Tested Advertising Methods came out in 1932, so here are our assumptions: (a) The circulation was not too different in 1932 (we have no reason to do that, but the data at the site is only till 1940) and (b) Readership was equal to circulation (again, a rather silly assumption, but the purpose of this to explore a possibility and not to prove a point).

The situation we can imagine goes like this:

The ‘repair’ ad could have pulled up to 201 responses

And the ‘fix’ ad 20% more, that is, 241 responses

Without the response rates being significantly different (at a 5% level of significance).

Had the ad come out on an average Sunday newspaper, the responses could have gone up to 209 and 250, respectively, without the response rates being significantly different.

The same complaint can be made against the comparison between “Save one gallon in every ten” and “Car owners!

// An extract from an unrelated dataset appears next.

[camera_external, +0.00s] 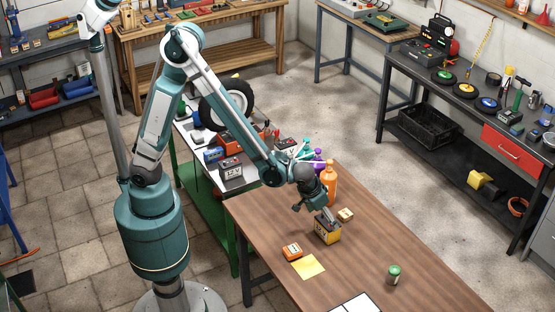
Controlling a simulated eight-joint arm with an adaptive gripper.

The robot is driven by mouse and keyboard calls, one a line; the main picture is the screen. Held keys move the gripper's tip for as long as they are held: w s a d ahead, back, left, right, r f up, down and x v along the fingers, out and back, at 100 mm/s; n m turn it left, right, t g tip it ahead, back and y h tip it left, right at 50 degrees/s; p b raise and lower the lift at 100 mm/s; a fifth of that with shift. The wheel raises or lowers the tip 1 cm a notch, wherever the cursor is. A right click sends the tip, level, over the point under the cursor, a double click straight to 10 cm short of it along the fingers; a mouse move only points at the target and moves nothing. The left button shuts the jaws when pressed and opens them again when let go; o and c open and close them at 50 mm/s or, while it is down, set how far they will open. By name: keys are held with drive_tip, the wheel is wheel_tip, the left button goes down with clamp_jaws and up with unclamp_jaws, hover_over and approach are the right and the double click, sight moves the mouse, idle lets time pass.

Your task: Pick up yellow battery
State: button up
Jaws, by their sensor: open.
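The yellow battery (327,236) stands on the brown wooden table (380,270), a small box with a dark top. My gripper (322,213) is directly over it, pointing down, with its fingers at or just above the battery's top. The fingers are small in this view and partly overlap the battery, so I cannot tell whether they touch it. My gripper is open.
Close by on the table are an orange bottle (329,183), a small tan box (345,214), an orange box (292,251), a yellow sheet (308,266) and a green can (393,274). A white bench with several items, including a grey battery (231,170), adjoins behind. The table's right side is mostly clear.

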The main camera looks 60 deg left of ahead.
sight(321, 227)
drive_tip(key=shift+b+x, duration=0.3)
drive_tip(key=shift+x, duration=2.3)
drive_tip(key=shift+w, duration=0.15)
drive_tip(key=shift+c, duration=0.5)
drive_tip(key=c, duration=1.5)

Save one gallon of gas in every ten” where, on testing in a daily newspaper, the latter pulled 20% better than the former.

Another famous example is the one where “Hay Fever” pulls 297 sample requests while “Dry Up Hay Fever” pulls 380, a ‘27% increase’. The increase in response rate (assuming the ads came out in average newspapers on weekdays) could have been between 0.15% and 0.61%.

In quite a few cases, neither response rates nor responses have been quoted; we’re simply told A did better than B.

Now, if the differences in response rates were not always significant, from either a statistical or business perspective, the businesses involved in those testing decisions would not have gained or lost much.

The trouble lies elsewhere, with direct marketing copywriters who believed the ‘tested’ fact that ‘straight and simple always out-pulls the creative’ and put their own careers into jeopardy, because that belief is almost always seen as an excuse for lack of talent.

To all such writers, and to writers who have not yet formed their beliefs, I would recommend this site: Statistics Every Writer Should Know. A little knowledge may be a dangerous thing, but none at all can be disastrous.